>> BEGIN

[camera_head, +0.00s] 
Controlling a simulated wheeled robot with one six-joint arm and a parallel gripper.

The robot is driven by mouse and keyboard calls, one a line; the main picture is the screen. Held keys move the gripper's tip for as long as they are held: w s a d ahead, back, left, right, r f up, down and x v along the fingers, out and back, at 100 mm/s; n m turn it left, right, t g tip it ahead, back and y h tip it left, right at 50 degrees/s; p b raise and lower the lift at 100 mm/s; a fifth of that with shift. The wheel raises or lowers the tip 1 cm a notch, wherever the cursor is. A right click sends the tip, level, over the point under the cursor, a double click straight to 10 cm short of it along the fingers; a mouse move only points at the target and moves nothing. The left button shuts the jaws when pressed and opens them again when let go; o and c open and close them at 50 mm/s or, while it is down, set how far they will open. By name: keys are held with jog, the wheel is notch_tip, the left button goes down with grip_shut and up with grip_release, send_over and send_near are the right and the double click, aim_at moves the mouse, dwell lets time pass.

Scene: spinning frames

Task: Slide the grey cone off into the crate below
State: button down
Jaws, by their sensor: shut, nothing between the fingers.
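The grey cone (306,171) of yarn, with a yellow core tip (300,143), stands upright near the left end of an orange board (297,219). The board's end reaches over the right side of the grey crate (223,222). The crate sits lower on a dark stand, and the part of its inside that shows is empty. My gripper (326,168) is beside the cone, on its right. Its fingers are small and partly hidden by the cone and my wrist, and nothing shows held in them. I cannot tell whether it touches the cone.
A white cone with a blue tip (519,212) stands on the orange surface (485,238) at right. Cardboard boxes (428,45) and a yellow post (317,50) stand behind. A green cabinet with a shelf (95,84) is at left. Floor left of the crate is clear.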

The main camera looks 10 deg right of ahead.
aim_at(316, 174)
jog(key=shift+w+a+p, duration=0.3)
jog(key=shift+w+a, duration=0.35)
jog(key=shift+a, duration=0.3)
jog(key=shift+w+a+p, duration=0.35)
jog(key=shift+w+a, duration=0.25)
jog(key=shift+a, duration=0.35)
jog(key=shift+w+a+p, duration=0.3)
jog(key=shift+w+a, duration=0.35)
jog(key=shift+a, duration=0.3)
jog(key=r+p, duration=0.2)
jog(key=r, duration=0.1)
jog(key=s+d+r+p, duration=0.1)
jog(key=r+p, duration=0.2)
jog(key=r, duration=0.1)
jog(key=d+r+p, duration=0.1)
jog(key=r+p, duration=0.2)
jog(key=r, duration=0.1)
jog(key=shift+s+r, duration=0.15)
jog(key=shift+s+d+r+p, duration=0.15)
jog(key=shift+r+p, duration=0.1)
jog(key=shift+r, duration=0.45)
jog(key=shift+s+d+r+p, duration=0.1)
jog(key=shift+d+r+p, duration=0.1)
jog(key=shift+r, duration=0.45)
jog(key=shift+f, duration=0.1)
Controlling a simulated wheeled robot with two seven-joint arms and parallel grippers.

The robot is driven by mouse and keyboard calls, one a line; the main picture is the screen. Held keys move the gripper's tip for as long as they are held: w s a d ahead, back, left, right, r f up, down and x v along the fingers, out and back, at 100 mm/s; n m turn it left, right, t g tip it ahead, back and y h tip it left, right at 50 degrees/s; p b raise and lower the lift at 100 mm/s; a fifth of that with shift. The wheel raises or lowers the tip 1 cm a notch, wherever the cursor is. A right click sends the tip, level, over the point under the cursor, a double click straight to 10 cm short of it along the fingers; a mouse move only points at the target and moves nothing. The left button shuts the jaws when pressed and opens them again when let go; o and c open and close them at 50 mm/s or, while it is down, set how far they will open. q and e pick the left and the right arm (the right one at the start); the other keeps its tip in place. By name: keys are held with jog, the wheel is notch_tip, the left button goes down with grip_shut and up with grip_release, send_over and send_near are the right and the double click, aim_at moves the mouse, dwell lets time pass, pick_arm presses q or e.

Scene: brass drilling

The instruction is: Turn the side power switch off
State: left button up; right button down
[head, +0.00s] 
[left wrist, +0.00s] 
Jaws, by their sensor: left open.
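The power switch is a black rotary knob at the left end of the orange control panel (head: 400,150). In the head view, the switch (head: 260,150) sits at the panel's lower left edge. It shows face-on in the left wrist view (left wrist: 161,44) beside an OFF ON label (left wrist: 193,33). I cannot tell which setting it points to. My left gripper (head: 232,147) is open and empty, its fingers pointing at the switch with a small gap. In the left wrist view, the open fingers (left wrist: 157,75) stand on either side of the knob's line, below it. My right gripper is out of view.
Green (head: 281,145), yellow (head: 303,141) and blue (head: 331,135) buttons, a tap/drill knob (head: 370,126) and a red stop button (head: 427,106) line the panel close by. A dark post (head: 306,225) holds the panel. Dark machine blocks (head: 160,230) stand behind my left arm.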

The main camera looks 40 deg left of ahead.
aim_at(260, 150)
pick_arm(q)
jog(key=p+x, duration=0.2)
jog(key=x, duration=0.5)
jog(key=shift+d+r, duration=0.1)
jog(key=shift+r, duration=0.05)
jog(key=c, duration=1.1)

>> END

### Goal of the exercise
Up to and including the line with "Controlling a simulated wheeled robot with one", repeat the entries exactly, beginning at their first line.

### Written solution
[camera_head, +0.00s] 
Controlling a simulated wheeled robot with one six-joint arm and a parallel gripper.

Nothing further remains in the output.